People First!, led by the Greater Southeastern Massachusetts Labor Council, will picket City Hall at noon.
"The City Council needs to consider the needs of the people of New Bedford," said Cynthia Roderigues, president of the labor council and a member of People First!'s board of directors.
"There can be no confusion about what those needs are. Affordable housing and good jobs are most certainly at the top of the list. The Cliftex building could provide both."
The group includes other local groups like the Community Economic Development Center of Southeastern Massachusetts, Coalition For Social Justice and the Coalition Against Poverty.
In June, the City Council voted 8-0 to approve a demolition request from the owner of the Cliftex mill, Edward W. Fitzsimmons Jr. of Dartmouth. Mayor Scott W. Lang then vetoed the City Council's motion. The City Council will consider overturning Mayor Lang's veto at its meeting Thursday.
People First! will hand out informational flyers today saying: "New Bedford City Council: Serve Us All!" and that demolishing the Cliftex mill "Will be a loss of city history." The flyer ends by stating: "Politically Wired is not Politically Wise! Sustain the Veto!"
When Cliftex was a working mill employing thousands of people, the labor union represented them, Ms. Roderigues said. She said the argument, made by Councilor at-large Debora Coelho, that knocking down the mills would help erase the memories of the working conditions inside the mills "is upside down."
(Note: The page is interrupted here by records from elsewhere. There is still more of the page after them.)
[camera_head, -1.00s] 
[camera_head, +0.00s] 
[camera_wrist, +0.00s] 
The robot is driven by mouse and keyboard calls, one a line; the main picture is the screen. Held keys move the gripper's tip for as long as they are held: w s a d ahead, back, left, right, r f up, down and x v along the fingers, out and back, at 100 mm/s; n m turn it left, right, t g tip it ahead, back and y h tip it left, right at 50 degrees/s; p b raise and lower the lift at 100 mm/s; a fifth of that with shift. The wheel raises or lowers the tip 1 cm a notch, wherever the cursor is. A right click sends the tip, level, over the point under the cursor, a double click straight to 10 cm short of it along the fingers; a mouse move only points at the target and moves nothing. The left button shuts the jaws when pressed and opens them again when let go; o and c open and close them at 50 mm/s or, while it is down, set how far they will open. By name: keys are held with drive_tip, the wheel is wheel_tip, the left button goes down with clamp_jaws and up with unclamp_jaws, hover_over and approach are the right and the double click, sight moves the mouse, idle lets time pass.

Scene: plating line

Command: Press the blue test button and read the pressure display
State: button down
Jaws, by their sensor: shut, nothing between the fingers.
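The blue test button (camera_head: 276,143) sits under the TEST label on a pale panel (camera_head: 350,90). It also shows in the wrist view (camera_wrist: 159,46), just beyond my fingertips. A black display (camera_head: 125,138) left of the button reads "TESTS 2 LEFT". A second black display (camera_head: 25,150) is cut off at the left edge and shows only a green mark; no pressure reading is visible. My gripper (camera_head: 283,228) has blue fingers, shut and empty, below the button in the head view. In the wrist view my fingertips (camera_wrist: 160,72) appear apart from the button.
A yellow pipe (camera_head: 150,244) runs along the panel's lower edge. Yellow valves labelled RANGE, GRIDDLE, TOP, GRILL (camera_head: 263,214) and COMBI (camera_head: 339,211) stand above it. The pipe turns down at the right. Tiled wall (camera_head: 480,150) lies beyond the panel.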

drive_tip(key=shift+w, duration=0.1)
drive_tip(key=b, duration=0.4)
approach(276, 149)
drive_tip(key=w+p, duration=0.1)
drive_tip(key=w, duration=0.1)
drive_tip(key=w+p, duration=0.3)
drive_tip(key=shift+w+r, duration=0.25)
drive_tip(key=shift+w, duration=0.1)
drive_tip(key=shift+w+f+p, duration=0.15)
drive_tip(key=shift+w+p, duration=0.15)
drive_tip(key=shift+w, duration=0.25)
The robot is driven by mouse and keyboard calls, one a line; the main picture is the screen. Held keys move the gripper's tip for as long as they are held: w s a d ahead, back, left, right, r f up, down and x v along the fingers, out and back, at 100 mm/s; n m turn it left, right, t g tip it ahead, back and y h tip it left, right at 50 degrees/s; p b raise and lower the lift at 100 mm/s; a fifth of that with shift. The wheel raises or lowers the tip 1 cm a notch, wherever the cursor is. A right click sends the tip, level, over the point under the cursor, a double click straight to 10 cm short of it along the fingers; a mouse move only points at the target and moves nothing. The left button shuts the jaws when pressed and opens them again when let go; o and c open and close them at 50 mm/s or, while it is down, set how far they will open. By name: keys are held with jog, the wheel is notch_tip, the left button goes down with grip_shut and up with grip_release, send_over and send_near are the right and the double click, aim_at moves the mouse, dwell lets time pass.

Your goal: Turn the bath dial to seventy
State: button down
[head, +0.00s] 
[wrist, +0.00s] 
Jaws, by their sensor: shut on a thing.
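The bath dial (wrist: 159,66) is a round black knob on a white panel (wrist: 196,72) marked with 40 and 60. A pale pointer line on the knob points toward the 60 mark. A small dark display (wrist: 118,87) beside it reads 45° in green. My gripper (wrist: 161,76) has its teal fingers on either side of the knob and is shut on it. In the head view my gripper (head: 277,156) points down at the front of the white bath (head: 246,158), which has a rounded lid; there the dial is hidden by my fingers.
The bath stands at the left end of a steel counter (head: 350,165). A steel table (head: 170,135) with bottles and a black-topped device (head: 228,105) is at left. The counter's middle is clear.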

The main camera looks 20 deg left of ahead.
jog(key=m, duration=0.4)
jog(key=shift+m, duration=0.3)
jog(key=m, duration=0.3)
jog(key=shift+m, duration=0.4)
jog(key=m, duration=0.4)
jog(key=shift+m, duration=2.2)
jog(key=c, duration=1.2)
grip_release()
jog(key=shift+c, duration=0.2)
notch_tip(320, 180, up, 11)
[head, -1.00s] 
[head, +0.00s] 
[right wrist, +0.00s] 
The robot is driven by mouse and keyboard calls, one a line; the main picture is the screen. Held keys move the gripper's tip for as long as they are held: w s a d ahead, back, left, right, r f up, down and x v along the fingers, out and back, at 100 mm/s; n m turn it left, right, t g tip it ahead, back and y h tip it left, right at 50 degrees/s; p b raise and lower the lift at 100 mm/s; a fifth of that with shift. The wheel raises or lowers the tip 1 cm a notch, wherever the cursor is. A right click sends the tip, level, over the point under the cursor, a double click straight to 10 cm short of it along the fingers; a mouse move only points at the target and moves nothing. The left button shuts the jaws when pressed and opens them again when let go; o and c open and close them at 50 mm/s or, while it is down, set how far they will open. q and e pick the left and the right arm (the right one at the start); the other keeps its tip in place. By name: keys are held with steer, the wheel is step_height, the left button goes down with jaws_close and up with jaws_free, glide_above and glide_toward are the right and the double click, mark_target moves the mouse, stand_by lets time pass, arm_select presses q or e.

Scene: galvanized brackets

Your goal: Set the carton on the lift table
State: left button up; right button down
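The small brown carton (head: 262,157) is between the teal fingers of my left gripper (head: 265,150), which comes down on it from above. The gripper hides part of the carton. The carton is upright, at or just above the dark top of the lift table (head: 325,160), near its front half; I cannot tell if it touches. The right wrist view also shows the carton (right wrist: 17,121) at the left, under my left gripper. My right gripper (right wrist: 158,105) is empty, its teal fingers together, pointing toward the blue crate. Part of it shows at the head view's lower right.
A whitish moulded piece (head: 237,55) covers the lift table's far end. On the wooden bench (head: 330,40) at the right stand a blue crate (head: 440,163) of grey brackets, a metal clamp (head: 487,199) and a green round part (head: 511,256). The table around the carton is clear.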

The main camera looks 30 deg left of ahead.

"Nothing would honor them more than a rebirth of the mill as affordable housing or a workplace with decent-paying jobs," she said. "Using that logic would get you run out of town in Lowell or Lawrence!"
She said the labor union decided to picket, in part in response to Mr. Fitzsimmons' picket of City Hall a few weeks ago.
Mr. Fitzsimmons picketed City Hall to urge Mayor Lang to allow the demolition request to go through.
"As leader in the city, councilors should put away the wrecking ball and try to provide benefits to the community," she wrote in a prepared release.